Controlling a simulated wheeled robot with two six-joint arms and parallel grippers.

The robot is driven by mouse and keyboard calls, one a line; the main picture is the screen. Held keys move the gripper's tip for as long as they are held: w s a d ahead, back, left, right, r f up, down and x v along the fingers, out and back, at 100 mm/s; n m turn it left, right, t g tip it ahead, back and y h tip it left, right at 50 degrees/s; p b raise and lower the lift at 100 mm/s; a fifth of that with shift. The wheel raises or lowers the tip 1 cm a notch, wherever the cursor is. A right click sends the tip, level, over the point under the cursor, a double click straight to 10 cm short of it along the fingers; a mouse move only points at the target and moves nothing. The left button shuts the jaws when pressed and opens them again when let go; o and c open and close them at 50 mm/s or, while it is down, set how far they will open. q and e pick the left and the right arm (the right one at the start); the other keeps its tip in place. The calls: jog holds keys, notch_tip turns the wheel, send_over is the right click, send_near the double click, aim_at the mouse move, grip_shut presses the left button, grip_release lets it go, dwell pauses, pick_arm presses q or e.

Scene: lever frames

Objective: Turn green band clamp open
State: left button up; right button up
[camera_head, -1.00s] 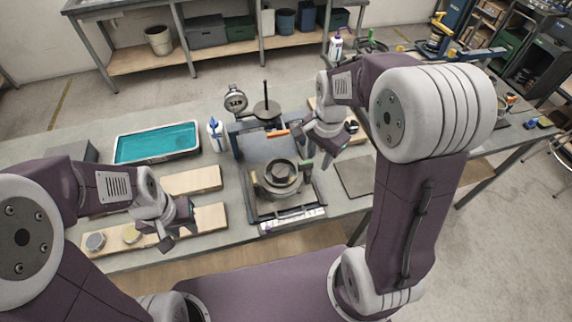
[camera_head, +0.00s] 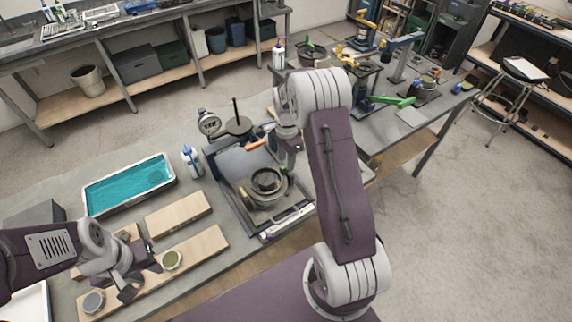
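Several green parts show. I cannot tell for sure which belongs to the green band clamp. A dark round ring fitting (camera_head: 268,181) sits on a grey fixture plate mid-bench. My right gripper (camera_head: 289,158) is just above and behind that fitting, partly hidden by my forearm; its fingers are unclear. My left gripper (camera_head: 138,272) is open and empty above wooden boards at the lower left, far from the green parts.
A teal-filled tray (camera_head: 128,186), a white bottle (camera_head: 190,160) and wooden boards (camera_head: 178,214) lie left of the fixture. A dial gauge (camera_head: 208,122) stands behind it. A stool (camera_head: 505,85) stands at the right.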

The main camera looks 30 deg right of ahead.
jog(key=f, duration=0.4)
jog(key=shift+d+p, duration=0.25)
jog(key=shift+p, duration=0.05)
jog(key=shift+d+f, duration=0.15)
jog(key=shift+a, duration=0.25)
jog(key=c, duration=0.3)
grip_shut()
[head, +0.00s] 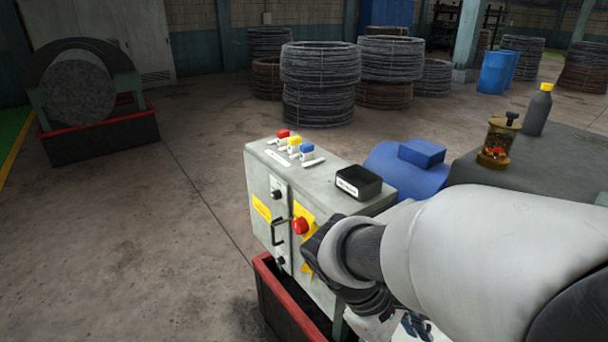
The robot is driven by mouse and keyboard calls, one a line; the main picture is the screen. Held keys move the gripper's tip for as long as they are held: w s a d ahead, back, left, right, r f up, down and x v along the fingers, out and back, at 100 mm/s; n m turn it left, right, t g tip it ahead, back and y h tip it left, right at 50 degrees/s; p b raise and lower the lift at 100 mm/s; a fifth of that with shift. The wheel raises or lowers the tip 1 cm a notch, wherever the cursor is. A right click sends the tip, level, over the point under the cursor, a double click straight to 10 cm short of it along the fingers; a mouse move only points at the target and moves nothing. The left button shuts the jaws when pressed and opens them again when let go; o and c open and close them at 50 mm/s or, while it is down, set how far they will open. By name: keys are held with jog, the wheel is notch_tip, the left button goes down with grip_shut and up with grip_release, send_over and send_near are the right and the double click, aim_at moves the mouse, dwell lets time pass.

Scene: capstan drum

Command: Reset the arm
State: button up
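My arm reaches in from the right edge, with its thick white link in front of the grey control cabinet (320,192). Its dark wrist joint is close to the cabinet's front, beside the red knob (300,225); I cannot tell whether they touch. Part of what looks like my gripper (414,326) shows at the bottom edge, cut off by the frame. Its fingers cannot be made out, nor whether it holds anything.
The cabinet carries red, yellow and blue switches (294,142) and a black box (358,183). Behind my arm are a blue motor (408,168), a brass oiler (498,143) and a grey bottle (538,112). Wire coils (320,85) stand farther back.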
==*==
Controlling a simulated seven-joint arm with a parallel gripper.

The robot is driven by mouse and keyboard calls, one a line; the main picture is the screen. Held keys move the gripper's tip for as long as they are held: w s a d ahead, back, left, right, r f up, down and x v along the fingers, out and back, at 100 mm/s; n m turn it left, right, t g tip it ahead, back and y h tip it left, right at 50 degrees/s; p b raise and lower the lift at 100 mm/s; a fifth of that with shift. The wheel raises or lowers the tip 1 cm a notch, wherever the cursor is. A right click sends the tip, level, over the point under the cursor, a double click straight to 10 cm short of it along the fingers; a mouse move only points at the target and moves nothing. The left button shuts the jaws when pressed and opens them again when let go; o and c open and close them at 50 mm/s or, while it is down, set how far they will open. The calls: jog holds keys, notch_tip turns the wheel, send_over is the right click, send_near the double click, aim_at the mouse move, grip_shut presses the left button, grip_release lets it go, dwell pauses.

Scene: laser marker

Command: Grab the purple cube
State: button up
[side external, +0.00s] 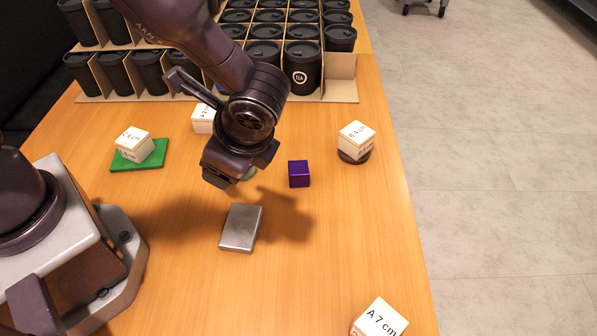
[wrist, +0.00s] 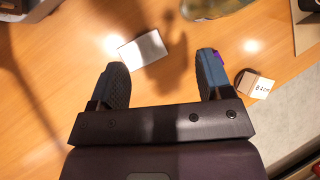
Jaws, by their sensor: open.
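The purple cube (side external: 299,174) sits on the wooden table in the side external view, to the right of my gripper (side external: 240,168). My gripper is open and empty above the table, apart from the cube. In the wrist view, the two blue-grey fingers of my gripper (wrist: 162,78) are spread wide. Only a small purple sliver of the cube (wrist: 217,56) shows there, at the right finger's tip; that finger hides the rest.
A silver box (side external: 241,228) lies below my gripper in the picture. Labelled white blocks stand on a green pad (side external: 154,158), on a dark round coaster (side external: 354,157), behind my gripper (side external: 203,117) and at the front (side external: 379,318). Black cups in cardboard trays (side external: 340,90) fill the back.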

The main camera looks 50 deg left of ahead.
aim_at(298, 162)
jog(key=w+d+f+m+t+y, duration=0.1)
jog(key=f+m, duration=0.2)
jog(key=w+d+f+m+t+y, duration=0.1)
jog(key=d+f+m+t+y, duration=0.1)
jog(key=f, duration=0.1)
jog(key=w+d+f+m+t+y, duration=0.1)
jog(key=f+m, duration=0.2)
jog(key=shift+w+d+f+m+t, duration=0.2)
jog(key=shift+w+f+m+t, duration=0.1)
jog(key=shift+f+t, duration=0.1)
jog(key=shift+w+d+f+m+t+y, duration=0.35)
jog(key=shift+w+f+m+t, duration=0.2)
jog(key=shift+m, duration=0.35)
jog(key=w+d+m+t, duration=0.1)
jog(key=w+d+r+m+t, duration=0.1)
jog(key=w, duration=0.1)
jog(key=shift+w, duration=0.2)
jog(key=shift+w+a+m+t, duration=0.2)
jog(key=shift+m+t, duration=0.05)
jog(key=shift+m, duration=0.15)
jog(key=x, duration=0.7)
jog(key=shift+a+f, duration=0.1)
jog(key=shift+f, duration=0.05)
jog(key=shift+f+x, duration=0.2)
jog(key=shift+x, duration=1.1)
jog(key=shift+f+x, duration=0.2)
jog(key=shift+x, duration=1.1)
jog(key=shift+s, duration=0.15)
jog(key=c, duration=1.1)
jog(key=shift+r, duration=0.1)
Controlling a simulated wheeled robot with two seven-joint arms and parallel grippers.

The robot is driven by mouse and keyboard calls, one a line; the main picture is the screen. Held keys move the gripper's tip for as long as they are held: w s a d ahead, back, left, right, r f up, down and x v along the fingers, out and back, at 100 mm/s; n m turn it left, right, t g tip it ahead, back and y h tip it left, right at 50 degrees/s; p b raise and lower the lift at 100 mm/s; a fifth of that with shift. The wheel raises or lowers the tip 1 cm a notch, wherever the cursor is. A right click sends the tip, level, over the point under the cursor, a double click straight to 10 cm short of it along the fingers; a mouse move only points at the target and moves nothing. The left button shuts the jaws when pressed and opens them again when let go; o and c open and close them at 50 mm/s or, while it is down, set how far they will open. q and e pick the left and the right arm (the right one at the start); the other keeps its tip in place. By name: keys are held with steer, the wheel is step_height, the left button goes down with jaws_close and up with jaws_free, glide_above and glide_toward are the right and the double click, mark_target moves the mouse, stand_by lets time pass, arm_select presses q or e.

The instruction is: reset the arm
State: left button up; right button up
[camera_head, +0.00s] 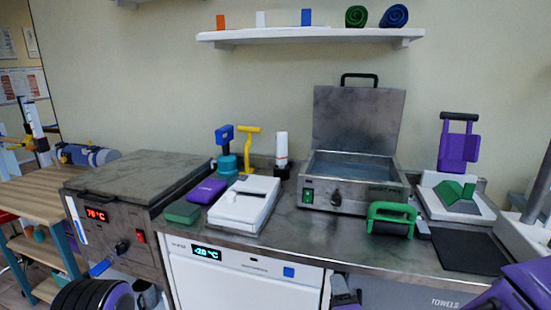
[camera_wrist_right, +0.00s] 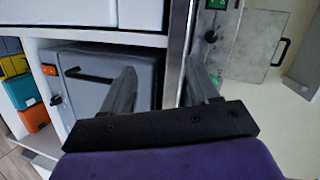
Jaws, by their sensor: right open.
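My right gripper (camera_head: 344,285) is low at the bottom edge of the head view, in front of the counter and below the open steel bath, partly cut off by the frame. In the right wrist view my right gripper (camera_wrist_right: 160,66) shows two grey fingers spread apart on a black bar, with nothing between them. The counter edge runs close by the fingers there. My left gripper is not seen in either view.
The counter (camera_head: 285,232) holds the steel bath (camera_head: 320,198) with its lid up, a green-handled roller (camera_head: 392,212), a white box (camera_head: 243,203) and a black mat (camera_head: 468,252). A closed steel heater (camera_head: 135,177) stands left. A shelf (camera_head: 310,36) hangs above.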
==*==
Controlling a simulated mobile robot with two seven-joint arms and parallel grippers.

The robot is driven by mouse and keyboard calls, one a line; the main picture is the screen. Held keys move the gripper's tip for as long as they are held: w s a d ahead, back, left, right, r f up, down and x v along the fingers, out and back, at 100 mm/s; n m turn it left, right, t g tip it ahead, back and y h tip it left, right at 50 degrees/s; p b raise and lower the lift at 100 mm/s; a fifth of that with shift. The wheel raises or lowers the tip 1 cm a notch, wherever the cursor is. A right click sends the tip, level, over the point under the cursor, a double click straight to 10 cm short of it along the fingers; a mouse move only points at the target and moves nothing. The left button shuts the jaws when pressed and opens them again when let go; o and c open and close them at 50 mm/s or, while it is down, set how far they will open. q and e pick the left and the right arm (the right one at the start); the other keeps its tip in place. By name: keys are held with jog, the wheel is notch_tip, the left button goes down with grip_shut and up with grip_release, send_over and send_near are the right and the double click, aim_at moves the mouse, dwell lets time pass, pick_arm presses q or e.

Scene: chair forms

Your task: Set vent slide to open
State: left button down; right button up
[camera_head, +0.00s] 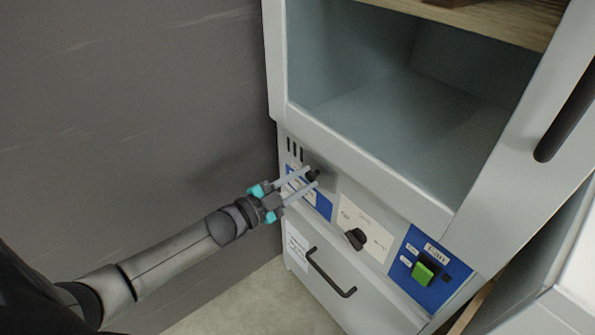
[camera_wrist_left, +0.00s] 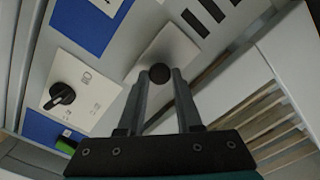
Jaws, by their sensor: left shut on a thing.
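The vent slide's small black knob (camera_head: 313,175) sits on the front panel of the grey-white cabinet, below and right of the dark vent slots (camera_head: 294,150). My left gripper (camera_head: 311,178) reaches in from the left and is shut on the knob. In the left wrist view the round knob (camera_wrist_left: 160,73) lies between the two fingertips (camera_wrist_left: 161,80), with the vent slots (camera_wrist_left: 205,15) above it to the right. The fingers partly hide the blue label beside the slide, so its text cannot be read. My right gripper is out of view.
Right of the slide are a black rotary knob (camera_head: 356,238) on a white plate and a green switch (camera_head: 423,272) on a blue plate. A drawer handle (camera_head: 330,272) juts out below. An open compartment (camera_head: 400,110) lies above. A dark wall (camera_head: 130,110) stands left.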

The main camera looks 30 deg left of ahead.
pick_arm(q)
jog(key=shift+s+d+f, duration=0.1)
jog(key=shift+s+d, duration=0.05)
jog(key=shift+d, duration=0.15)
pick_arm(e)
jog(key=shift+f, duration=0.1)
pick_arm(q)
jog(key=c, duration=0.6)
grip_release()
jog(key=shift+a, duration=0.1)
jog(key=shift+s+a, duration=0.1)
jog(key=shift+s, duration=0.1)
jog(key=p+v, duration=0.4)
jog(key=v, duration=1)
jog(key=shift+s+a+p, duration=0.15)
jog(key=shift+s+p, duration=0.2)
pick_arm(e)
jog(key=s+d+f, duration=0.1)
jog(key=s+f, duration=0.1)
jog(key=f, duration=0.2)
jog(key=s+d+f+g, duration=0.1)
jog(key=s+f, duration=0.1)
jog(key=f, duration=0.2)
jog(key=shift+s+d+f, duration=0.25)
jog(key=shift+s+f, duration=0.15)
==*==
[Task prompt] Find the word "Command" in the data and copy out each line where it turns up.

[Written solution]
Command: Reset the arm
Command: Grab the purple cube

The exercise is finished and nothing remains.